Bentuk-bentuk ‘ageism’ di pendidikan tinggi dan bagaimana mengatasinya

Pada tahun 2050, sejumlah besar negara di dunia akan memiliki populasi lansia mencapai lebih dari 30% dari total populasi mereka. Artinya, jumlah total orang berusia di atas 60 tahun akan melebihi dua miliar di seluruh dunia.

Menurut profesor dari University of New South Wales (UNSW), Australia, Michael Krasovitsky, salah satu hal yang memperburuk fenomena ini adalah ageism. Ageism merujuk pada sikap negatif dan diskriminasi terhadap individu karena usia mereka.

Dalam konteks pendidikan tinggi, ageism muncul dalam berbagai bentuk, antara lain:

1. Ageism dalam peluang studi lanjut

Ageism membatasi kesempatan bagi individu berusia tua untuk menempuh pendidikan tinggi. Di Amerika Serikat (AS), misalnya, rata-rata universitas memiliki mahasiswa Ph.D berusia antara 25 dan 35 tahun. Mungkin ada yang lebih muda atau lebih tua, tetapi hanya sedikit jumlah mahasiswa yang berusia 40 atau 50-an.

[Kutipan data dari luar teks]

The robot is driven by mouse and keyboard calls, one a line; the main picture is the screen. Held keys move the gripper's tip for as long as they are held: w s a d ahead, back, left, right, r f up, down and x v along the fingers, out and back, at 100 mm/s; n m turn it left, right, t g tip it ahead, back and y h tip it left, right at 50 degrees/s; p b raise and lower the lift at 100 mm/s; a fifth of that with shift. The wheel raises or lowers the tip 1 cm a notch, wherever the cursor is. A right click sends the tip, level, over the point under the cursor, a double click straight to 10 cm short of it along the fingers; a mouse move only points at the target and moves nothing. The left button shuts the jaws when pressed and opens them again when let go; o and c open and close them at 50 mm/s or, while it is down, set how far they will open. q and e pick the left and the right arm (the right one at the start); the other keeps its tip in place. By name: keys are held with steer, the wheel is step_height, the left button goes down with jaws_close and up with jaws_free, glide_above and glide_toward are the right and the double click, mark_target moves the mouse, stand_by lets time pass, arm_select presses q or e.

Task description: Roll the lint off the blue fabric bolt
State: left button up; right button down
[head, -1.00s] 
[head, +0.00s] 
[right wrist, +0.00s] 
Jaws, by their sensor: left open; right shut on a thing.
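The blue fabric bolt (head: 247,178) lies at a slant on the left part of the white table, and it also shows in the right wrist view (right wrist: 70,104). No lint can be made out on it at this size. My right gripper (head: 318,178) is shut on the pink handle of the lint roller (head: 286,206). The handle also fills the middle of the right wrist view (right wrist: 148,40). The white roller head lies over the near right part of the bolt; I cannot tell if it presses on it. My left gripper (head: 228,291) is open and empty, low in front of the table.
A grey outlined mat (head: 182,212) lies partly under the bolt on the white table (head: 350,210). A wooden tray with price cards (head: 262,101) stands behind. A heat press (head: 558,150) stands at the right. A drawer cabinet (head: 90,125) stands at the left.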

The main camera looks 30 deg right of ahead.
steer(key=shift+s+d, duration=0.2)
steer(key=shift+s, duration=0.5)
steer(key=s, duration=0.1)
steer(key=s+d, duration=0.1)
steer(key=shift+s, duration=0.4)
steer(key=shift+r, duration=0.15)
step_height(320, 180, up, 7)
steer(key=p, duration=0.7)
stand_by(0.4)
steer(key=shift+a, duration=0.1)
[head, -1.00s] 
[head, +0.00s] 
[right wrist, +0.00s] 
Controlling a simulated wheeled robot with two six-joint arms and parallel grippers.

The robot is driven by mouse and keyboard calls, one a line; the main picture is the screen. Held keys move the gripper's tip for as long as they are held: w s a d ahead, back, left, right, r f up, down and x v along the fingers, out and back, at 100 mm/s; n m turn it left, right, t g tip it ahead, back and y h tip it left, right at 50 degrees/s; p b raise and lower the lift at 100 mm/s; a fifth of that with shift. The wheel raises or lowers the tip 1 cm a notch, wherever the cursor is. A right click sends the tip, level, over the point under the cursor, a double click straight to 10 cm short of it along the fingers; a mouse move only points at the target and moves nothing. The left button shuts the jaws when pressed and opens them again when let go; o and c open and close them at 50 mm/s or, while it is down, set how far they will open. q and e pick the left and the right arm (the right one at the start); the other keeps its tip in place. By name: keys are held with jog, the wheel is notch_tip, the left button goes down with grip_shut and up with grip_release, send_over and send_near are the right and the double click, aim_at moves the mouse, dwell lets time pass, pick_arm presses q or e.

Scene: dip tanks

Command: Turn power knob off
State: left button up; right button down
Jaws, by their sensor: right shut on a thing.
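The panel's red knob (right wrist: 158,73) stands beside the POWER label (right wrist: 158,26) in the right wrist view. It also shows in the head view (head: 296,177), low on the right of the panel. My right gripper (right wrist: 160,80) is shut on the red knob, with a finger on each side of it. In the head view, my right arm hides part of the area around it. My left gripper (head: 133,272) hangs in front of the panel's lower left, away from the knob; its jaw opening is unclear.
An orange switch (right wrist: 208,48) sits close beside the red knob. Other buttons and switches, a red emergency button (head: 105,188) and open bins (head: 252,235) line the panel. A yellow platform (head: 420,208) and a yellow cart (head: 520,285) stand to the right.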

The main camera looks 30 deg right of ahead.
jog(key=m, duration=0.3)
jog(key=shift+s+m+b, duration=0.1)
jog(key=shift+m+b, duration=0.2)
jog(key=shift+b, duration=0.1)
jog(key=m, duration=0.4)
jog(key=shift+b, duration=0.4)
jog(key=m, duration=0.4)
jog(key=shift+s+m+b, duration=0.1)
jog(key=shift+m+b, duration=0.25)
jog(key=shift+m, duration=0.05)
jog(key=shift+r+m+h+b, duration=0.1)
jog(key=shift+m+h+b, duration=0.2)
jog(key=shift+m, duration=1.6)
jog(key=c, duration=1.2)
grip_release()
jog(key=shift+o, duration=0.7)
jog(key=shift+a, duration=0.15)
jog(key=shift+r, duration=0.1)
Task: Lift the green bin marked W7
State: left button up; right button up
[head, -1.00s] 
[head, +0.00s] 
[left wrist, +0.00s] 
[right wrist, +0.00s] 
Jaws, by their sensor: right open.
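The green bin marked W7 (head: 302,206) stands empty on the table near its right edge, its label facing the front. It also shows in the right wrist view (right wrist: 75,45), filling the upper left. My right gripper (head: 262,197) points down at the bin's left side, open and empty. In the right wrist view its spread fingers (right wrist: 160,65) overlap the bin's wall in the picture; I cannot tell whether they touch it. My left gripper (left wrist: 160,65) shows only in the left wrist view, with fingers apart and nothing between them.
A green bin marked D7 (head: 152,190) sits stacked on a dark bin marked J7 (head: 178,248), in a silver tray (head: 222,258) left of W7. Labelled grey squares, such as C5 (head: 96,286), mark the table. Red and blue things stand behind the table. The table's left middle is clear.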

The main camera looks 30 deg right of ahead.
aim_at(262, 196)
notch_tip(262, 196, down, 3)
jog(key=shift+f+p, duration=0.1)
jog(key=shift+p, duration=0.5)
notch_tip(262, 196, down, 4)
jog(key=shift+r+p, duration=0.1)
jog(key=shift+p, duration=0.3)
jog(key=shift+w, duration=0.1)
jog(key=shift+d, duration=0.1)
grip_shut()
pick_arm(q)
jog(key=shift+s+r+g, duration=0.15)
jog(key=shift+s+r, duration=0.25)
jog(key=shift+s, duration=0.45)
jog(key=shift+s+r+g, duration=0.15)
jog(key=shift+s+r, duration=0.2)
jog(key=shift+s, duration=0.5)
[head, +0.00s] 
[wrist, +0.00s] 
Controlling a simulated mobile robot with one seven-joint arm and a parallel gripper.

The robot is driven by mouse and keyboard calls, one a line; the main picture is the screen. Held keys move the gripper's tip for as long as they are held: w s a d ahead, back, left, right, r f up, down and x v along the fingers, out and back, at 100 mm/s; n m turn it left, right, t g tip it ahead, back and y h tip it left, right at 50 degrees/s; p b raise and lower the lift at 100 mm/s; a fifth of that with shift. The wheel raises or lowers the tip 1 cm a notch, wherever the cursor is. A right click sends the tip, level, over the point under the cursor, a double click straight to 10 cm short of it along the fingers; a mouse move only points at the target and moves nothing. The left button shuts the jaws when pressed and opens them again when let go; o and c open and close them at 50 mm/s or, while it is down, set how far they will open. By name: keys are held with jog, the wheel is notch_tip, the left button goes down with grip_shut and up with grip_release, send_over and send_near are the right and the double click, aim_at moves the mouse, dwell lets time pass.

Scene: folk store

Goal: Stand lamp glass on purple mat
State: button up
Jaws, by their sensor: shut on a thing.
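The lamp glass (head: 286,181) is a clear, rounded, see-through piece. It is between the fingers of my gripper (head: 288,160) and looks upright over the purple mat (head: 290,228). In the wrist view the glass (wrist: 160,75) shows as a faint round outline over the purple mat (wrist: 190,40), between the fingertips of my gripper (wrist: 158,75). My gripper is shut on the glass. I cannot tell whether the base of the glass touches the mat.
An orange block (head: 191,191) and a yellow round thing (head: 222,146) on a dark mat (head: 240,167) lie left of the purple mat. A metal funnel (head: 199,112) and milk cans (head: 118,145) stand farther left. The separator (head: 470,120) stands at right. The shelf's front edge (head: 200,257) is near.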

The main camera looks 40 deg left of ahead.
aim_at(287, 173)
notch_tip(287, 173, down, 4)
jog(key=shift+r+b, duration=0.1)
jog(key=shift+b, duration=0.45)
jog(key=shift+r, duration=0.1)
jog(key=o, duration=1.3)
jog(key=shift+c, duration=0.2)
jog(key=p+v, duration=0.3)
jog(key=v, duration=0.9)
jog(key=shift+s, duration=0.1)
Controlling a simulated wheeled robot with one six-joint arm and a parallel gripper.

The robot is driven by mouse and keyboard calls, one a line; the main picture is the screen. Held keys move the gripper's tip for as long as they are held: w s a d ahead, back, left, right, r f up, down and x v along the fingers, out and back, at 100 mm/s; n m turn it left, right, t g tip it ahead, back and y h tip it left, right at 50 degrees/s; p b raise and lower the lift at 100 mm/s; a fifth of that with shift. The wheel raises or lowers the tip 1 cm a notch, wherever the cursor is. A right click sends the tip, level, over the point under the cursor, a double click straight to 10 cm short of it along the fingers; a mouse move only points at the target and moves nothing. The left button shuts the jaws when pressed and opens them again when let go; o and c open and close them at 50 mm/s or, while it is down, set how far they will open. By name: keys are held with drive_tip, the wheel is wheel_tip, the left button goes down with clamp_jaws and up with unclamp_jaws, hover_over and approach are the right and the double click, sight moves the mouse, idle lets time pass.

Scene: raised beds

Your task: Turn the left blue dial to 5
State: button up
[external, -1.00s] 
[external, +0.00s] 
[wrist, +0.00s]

Akibatnya, banyak universitas yang kurang mempertimbangkan kebutuhan mahasiswa berusia tua tersebut. Misalnya, Ph.D di universitas berbasis riset di AS biasanya membutuhkan komitmen “full-time”, selama 5 tahun atau lebih, bekerja sebagai asisten pengajar atau peneliti dengan gaji pokok.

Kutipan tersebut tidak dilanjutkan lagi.